As programs came and went from CM, holes opened up between regions of memory. To place programs optimally in memory, an operating system had to suspend the execution of a program, copy its field length to close up a gap, adjust the RA register to point to the program’s new location, and resume execution.
On some systems that had ECS, it was actually faster to do a block move to ECS and then a block move from ECS than it was to move memory in a tight loop coded with the obvious load and store instructions.
Incidentally, the CPU enforced access to ECS in much the same way as it did to CM. There were two registers specifying the start address and a number of words of the single region of ECS to which the CPU had access at any time. Depending on system parameters, user programs could be forced to have an ECS field length of zero.

The 6000 CPU had a load/store architecture: data in memory could be referenced only by load and store instructions. To increment a memory location, then, you had to execute at least three instructions: load from memory, do an add and store to memory.

Memory access on 6000 series systems was interleaved into eight independent banks or core memory, so usually, the CPU did not have to wait for a memory cycle to complete before starting a new one.

CDC 6600 basics: a flop flop circuit
CDC 6600 basics: a flop-flop circuit

The designs of one of the basic CDC 6000 series circuits [Thornton70]

CPU registers

In addition to the obvious program counter (P register), the 6000 Series computers had 24 user-accessible CPU registers. There were three types of registers, eight of each type: A, B, and X. Registers of each type were numbered 0-7.

  • X-registers were 60 bits wide and were general-purpose data registers. Most instructions operated only on X registers.
  • A-registers were 18-bit address registers with a strange relationship to X registers: loading a value (let’s call it m) into any register A1 – A5 would cause the CPU to load the correspondingly-numbered X register from memory location m. Loading A6 or A7 with m would cause the content of the correspondingly-number X register to be stored at that location. This was the only way that data could be moved between any register and memory.
    A0 was a pretty worthless register not connected to an X-register. By convention, code generated by FORTRAN kept a pointer to the beginning of the current subroutine in A0, to aid in subroutine traceback in case an error occurred. Similarly, X0 was not too useful, as it could neither be loaded from or stored to memory directly. However, it was moderately useful for holding intermediate results.
  • B-registers were index registers that could also be used for light-duty arithmetic. B registers tended to not get used a whole lot because
    • They were only 18 bits wide.
    • The arithmetic you could do on them was limited to addition and subtraction.
    • You couldn’t load or store B registers directly to or from memory. Instead, you had to go through an X register and move the contents to or from a B register.
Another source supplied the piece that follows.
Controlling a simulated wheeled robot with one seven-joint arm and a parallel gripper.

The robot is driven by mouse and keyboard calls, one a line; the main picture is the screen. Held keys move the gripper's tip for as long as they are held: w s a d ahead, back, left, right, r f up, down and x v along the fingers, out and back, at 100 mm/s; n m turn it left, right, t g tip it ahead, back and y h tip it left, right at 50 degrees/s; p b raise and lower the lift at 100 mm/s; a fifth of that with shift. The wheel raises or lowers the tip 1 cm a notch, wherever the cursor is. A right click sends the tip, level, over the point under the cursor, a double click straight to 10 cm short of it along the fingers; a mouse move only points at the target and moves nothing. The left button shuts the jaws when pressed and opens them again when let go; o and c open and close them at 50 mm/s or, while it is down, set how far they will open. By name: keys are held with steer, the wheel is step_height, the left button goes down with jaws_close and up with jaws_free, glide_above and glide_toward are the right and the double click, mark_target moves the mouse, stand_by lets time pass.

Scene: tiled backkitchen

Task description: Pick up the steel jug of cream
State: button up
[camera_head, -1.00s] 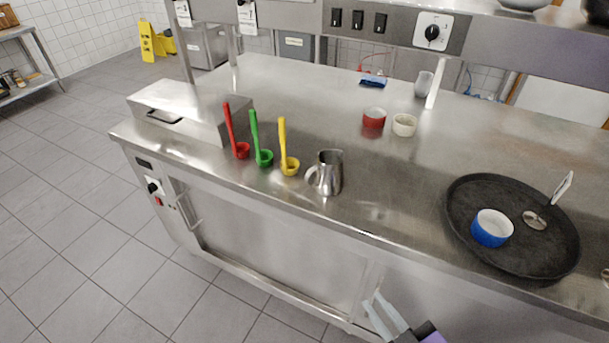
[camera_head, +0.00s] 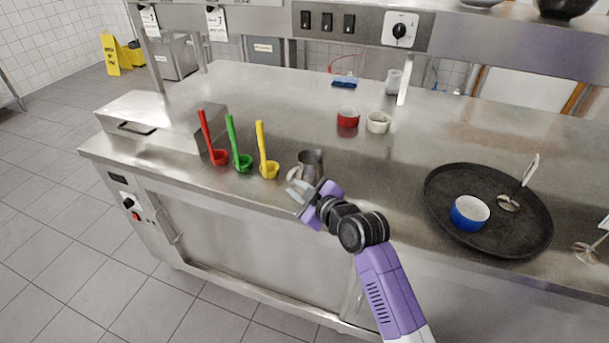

    B0 was hardwired to 0. Any attempt to set B0 was ignored by the CPU. In fact, on some CPUs, it was faster to execute a 30-bit instruction to load B0 with a constant than it was to execute two consecutive no-ops (which were 15-bit instructions). Therefore, if you had to “force upper” by thirty or more bits, it made sense to use a 30-bit load into B0. Fortunately, the assembler did force uppers automatically when necessary, so programmers were generally isolated from those details.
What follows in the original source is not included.